Green didn’t mince words when pressed on his stance. “I’m a big fan of [Markkanen’s] game,” he admitted to Slater. “But I think if you want to do something so huge, you better be certain that this is the move. You usually don’t win those things against Danny Ainge. I look at history.”
Fast-forward to pre-season vibes in 2024, and Dray was downright smug about dodging that bullet. Chatting with ESPN’s Ohm Youngmisuk, Green shrugged off the what-ifs: “That could have been trash, by the way… Markkanen coming here, we don’t know. We have never seen it. So there was no thought of what could have been because we don’t know what that look like.”
Oh, Dray. Hindsight’s a beast, isn’t it? Because here’s the real gut-punch: the Warriors could’ve scooped Markkanen on the cheap, riding out the final year of his rookie extension at a bargain-basement $18 million for 2024-25. Instead, after the trade talks cratered, the sharpshooter inked a monster renegotiated extension with Utah—$195.8 million locked in through 2028-29, headlined by a hefty $46.3 million this season. That’s the price tag on a perennial All-Star now, folks. Golden State said “no thanks” to affordable excellence… and now they’re paying for it in missed threes and mounting regrets.
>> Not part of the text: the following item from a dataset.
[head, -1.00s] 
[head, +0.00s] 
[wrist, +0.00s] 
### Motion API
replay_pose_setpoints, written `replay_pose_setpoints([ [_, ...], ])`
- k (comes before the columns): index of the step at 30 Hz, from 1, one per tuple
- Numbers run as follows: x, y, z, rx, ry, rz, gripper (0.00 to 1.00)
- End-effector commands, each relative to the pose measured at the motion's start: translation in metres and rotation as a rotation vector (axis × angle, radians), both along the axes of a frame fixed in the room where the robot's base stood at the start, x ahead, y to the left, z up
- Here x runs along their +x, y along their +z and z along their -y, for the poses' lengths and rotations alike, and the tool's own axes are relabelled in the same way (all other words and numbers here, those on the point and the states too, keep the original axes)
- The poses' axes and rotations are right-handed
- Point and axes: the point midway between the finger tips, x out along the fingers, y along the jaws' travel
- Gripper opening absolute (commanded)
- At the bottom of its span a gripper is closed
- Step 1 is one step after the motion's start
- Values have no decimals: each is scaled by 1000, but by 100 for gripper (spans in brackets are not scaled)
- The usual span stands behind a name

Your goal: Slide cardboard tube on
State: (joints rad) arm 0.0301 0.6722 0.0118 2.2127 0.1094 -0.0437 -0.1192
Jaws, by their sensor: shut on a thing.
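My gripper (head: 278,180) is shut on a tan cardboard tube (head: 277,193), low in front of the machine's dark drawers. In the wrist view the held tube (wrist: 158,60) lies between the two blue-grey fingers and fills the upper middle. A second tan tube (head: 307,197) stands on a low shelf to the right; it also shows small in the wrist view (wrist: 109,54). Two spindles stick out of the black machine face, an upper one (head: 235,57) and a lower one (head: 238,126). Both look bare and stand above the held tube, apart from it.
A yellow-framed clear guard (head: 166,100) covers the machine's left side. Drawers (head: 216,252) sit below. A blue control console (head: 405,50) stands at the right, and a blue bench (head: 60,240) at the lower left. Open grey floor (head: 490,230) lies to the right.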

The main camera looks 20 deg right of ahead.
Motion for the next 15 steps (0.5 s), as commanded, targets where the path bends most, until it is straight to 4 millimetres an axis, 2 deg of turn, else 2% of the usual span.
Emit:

In a league where bold swings separate the champs from the chasers, the Warriors blinked. Markkanen’s torching nets, Podz and Kuminga are fighting for minutes, and Bay Area fans are left howling at the moon. Franchise-altering? You bet. Blunder of the year? Without a doubt. What could’ve been a Curry-Markkanen supernova is just another “almost” in the Warriors’ scrapbook of close calls. Ouch.